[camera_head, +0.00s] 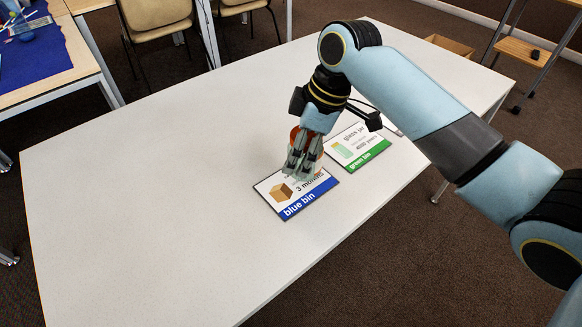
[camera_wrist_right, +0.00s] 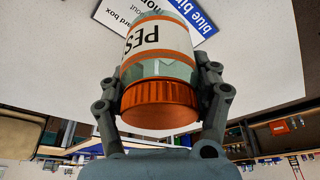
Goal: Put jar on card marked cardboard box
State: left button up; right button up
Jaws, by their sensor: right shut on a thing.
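The jar (camera_wrist_right: 160,72) has an orange lid, clear greenish glass and a white label reading "PES". My right gripper (camera_wrist_right: 162,92) is shut on it, with one finger on each side. In the head view my right gripper (camera_head: 303,160) covers most of the jar, and only some orange (camera_head: 294,134) shows. It is at the upper part of the blue bin card (camera_head: 305,202), which has a cardboard box picture and "3 months". The card also shows past the jar in the wrist view (camera_wrist_right: 200,18). I cannot tell whether the jar touches the card. My left gripper is out of view.
A green bin card (camera_head: 358,146) with a glass jar picture lies to the right, partly under my arm. The white table (camera_head: 150,190) is clear on the left and front. Chairs (camera_head: 158,20) and a table with a blue cloth (camera_head: 38,55) stand behind.

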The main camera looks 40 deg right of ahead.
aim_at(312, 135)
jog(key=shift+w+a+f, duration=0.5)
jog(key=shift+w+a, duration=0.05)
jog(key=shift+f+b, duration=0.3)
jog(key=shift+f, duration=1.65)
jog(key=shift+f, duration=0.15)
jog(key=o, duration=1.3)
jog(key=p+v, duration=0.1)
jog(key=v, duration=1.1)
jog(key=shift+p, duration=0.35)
####
* _REQUIREMENTS_
Would you set down the listing exactly, omitting pictures?

* _COMPLETE RESPONSE_
[camera_head, +0.00s] 
[camera_wrist_right, +0.00s] 
Goal: Put jar on card marked cardboard box
State: left button up; right button up
Jaws, by their sensor: right shut on a thing.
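The jar (camera_wrist_right: 160,72) has an orange lid, clear greenish glass and a white label reading "PES". My right gripper (camera_wrist_right: 162,92) is shut on it, with one finger on each side. In the head view my right gripper (camera_head: 303,160) covers most of the jar, and only some orange (camera_head: 294,134) shows. It is at the upper part of the blue bin card (camera_head: 305,202), which has a cardboard box picture and "3 months". The card also shows past the jar in the wrist view (camera_wrist_right: 200,18). I cannot tell whether the jar touches the card. My left gripper is out of view.
A green bin card (camera_head: 358,146) with a glass jar picture lies to the right, partly under my arm. The white table (camera_head: 150,190) is clear on the left and front. Chairs (camera_head: 158,20) and a table with a blue cloth (camera_head: 38,55) stand behind.

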The main camera looks 40 deg right of ahead.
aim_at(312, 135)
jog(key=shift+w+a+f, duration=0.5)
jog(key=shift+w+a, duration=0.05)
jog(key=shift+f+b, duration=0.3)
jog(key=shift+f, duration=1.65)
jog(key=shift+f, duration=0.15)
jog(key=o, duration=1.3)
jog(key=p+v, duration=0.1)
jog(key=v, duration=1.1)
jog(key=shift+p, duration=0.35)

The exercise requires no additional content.